Shahar system 248.88.
(photo credit: )
A hand-held thermal imager and target acquisition system, a tube-like eyepiece command-and-control display and a GPS locater that does not require satellite hookup are some of the latest gadgets the IDF Ground Forces Command (GFC) plans to declare operational in the coming weeks.
Called "Amit," the targeting system - developed by Elbit Systems - weighs less than 2 kilograms, including the eight-hour rechargeable battery.
The hand-held system enables the operator to locate targets up to a kilometer away, under all weather conditions - clouds, rain and moonless.
Until now, the IDF used heavier systems that needed to be mounted on a tripod. The new system costs less than a third of those and is more mobile. It will soon be distributed to all infantry platoon and company commanders in the IDF.
"This is an ideal system for urban warfare," explained a senior officer in the GFC. "The Amit enables commanders to hone in on targets and pinpoint their exact location. This will enable more accurate targeting in an urban setting."
The new systems are being inserted into IDF infantry brigades in line with the lessons learned from Operation Cast Lead, which the military launched in late December against Hamas in the Gaza Strip.
The development and integration of the systems is overseen by Brig.-Gen. Shahar Kadishai, head of the GFC's Technology and Logistics Department.
The IDF tested the Amit's thermal-imaging capabilities during Cast Lead, distributing flags coated in a special chemical, detectable only by the Amit, among units in hopes of avoiding friendly-fire incidents.
Another system expected to be integrated in the coming weeks is the "Shahar" - an eyepiece that hooks onto a commander's vest and connects to a command-and-control computer carried in a small backpack.
The eyepiece, which will be distributed to battalion and company commanders starting this month, shows the officers a map of the battlefield, including the location of friendly and enemy forces.
The system enables commanders to quickly close in on targets. If an unmanned aerial vehicle or tank locates an enemy target, it can punch in the coordinates, which will appear on map that the infantry commander sees through the eyepiece.
Also under development by the Technology and Logistics Department is a GPS device called "Clover," which does not require a continuous connection with satellites.
The GPS, which will be carried by soldiers for navigating, will link up with a satellite before entering the battle zone and then again once every couple of hours.
This will also protect the unit operating the GPS, since the enemy would have fewer opportunities to crack the system via the satellite and uncover the troops' location.
"Our assumption is that we will not have satellite linkup like we would prefer to have during a large-scale conflict," the senior GFC officer said. "The new GPS will be able to navigate based on the distance it travels and the point of origin, without needing to connect to a satellite."
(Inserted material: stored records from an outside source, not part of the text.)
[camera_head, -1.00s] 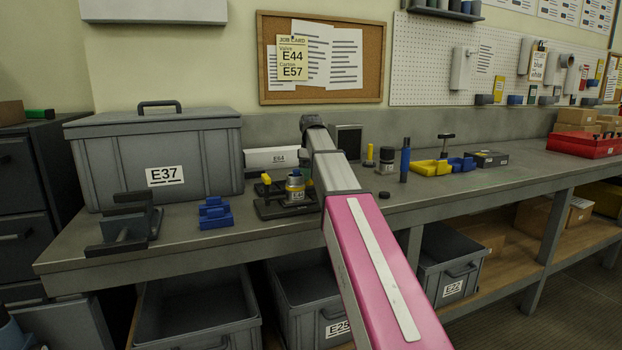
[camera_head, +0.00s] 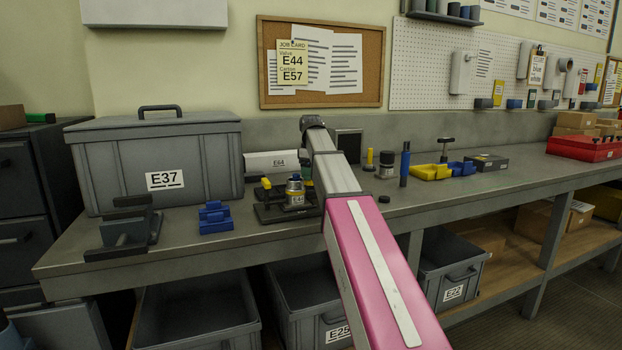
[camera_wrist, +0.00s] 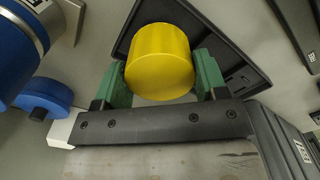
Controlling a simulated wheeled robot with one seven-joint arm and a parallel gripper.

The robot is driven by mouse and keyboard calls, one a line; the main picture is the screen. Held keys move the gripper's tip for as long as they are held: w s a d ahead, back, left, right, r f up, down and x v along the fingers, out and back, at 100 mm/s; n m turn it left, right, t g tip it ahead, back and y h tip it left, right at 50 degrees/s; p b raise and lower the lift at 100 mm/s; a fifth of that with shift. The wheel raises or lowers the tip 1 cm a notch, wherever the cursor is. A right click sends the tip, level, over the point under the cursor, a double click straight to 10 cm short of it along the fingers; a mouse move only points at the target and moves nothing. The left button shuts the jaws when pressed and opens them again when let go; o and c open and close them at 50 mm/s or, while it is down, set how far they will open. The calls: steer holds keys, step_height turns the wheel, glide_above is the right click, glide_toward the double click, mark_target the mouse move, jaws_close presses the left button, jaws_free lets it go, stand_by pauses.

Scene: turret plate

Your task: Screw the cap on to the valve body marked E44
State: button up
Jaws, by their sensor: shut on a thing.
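In the head view my arm reaches to the fixture, and a bit of green shows beside the valve body. I cannot tell whether the cap touches the valve body.
A grey crate marked E37 (camera_head: 155,160) stands left of the fixture. A blue block (camera_head: 215,217) and a dark clamp-like tool (camera_head: 124,230) lie in front of it. A blue-and-silver cylinder (camera_wrist: 20,45) shows close by in the wrist view. The bench front edge is clear.

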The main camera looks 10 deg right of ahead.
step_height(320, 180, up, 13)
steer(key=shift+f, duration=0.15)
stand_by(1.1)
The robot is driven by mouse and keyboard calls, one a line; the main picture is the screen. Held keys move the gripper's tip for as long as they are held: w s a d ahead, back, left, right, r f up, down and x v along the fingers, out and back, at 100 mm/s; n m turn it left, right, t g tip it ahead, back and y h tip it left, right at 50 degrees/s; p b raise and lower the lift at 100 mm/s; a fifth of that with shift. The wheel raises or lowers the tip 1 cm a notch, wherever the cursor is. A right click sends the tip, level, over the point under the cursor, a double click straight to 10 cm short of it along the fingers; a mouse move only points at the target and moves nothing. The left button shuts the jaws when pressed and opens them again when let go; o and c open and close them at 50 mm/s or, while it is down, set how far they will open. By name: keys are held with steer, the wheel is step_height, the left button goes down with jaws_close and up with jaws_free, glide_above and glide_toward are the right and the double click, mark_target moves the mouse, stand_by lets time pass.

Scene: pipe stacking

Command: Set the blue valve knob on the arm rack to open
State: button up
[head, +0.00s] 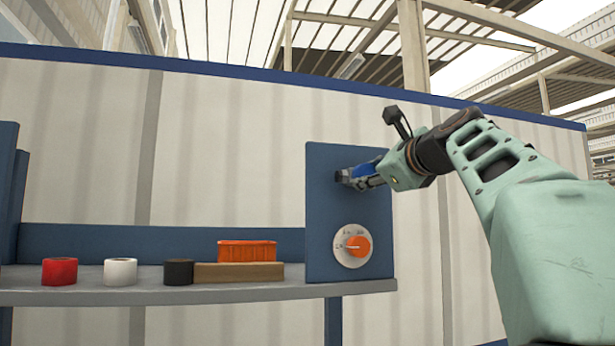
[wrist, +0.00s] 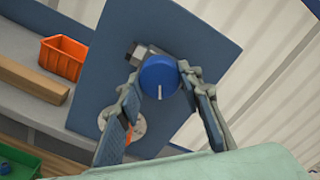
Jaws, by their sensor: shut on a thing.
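The blue valve knob (wrist: 160,80) sits on a grey metal fitting (wrist: 140,54) on the blue upright panel of the arm rack (head: 325,215). A white line on the knob's face points down in the wrist view. My gripper (wrist: 161,72) is shut on the knob, with one finger on each side of it. In the head view my gripper (head: 352,180) is at the upper part of the panel, and only a little of the knob (head: 365,171) shows there. I cannot read any open or closed marking by the knob.
An orange dial (head: 358,246) on a white disc is below on the same panel. The grey shelf (head: 130,295) at left holds a red roll (head: 60,271), a white roll (head: 120,271), a black roll (head: 179,272), a wooden block (head: 238,271) and an orange bin (head: 247,251).

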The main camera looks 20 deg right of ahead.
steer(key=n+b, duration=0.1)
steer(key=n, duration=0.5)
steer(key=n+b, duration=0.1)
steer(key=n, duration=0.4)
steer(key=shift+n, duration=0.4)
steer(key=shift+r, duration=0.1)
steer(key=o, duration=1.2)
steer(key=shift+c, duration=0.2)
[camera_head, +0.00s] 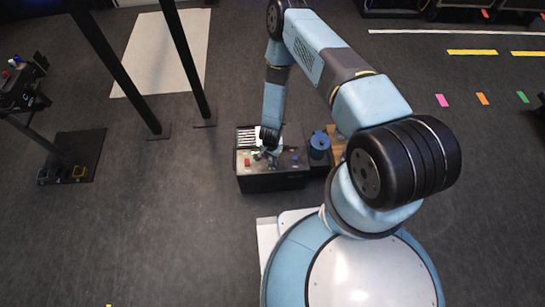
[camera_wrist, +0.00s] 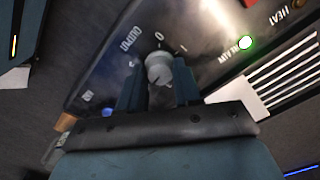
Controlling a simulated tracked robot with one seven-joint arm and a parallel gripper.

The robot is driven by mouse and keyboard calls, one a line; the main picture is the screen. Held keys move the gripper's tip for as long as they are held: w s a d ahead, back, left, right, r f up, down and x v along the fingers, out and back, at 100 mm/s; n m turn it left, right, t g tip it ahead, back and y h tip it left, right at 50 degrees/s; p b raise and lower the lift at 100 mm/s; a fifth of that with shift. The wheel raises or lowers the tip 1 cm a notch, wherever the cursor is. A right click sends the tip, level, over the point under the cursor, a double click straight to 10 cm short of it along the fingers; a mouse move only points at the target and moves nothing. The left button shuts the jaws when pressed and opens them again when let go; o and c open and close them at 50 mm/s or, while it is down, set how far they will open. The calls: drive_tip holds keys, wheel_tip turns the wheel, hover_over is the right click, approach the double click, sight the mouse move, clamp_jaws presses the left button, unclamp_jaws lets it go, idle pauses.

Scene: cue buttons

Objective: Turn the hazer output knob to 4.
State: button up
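The hazer is a dark box (camera_head: 270,183) on the floor in the head view, below my arm. In the wrist view its black panel (camera_wrist: 105,75) is seen turned around, with an OUTPUT label beside a small grey round knob (camera_wrist: 159,67). A 0 and a 1 are printed near the knob; other marks are partly hidden. My gripper (camera_wrist: 159,82) is at the knob, one finger on each side, with the gap about as wide as the knob. The fingers look closed on it. Its pointer setting is not clear. In the head view my gripper (camera_head: 267,150) hides the knob.
The panel has a lit green lamp (camera_wrist: 246,43), a HEAT label and a white slotted vent (camera_wrist: 280,72). A blue round container (camera_head: 319,145) stands right of the hazer. Dark posts (camera_head: 190,55) rise at the left. Floor in front of the hazer's left is clear.

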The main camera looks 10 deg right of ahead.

Finally, the GFC has also begun testing a new trailer that can be connected to Merkava tanks and used to carry supplies - including ammunition, food, water and gasoline - into the field.
The trailer was designed by Urdan Associated Steel Foundries and has tires with 360-degree maneuverability.
"This aims to solve one of the problems discovered during the Second Lebanon War, when units didn't have food and water," the officer said. "This trailer will be able to carry supplies for an entire company of tanks and travel attached to a tank deep into enemy territory."